Final Crit Notes circa 12/16/11

This is really belated, but I've finally got some time. It's February break, and I'm visiting with friends in San Francisco! This is my first time here, and I'm loving it--the weather is perpetually my most favorite incarnation of weather (mid 50s with just enough sun and cool breezes to balance each other out), and people I love are here, and the food is astounding and there are palm trees and flowers and mountains and puppies everywhere! Anyway, my friend is working today, so I'm taking a break from being enthralled in order to backtrack and mine this sketchbook before I fill its remaining few pages.

Without further ado, the notes from my final crit all the way back in December:

Me: The installation was the most significant thing for me this semester.
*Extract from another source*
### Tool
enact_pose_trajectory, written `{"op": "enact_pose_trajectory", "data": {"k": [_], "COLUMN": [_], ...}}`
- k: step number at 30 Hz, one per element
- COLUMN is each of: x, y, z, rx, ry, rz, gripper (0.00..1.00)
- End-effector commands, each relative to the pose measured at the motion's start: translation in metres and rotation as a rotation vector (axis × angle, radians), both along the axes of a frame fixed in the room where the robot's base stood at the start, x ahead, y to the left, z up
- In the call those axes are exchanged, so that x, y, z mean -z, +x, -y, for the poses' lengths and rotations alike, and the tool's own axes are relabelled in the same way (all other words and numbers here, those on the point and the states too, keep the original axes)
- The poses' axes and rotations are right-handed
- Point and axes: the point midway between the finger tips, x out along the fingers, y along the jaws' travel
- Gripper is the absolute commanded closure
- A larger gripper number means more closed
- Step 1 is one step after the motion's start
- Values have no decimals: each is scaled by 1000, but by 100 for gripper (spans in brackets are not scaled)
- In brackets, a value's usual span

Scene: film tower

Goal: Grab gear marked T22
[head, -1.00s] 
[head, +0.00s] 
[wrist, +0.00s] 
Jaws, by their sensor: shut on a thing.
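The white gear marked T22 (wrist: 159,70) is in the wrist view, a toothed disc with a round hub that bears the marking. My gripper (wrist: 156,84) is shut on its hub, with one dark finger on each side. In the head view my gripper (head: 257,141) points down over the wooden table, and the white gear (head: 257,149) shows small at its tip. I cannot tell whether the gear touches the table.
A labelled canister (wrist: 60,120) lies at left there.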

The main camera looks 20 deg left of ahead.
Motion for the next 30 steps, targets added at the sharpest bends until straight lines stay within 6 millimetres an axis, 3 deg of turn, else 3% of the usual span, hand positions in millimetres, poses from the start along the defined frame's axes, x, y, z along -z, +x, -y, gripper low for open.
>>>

Pretty much everything here is an artifact or documentation from it (photos, de-install video, sculptural leftover paper form, drawings made from rubbings/monoprints off of the walls)

RG: Given the energy you spent, this kind of record-keeping, how do you feel about what you're presenting versus the original installation?

Me: I think of these things as an archive--keeping artifacts that I can save or re-use, giving it a new life/ shape. It's not the same experience as walking in/ being inside the original thing, but it offers hints

SPW: I'm interested in this idea of an archive--think about how it is constructed, seeing both. If you think about archival presentation--feels like record-keeping. Performance of de-construction--interesting to you?

Me: Yes, ways of expanding on it

SPW; Hand held--constructing video. Moving like drawing+ objects.

Me: Thanks, that's great because I think about basically everything I do in relation to drawing

SF: What do you want documentation to do? Photos have greater sense of space than video.

Me: Photos are kind of all that's left of what it was

SPW: conducive to archive. Each form does a different thing--how do they operate in relation to each other?

JW: Photo process provides idea of elegance of process--photos point out what was lacking from the installation--think of as a stage, draw from photos. Think about what works and what doesn't. Miss the juxtaposition in the installation. The installation was like a large still life. Need to figure out what it is.

SD: You ask about stance in work--where is the work coming from; how do you push forward. What is your stance on the work--how do you position yourself in the work?

Me: Working with shapes that come from everywhere--manifest into their own thing. Think about energy I want--talk about horror--made this piece darker--looked at how others reacted--people felt afraid.

SD: Watch the Five Obstructions--think about the principle of the film--which things are variable vs constant. Find them and work from--start to inform material choices

SPW: How do you see parallel

SD: sensibility/ taste vs. material. Haven't made it your own. Hasn't allowed it in. Vague--the work is vague

GC: Doesn't like photos/ documentation. Power of the installation was being able to get inside--got inside of what had previously been a planar relationship--photos take it back to 2. Need the interior-ness. Ambitious notion to get inside those shapes--a challenge to explore how to be inside 2D. Danger of documentation is that it returns so rapidly to flatness--lose interior needs of form. Delicacy of big drawing not brought to the installation--rough construction of forms. Crudity--push this notion. How do you get to the interior of the 2D world? Big challenge. Worth exploring

SD: But the photos bring up ideas of light, value not in the 2D constructions. Very useful.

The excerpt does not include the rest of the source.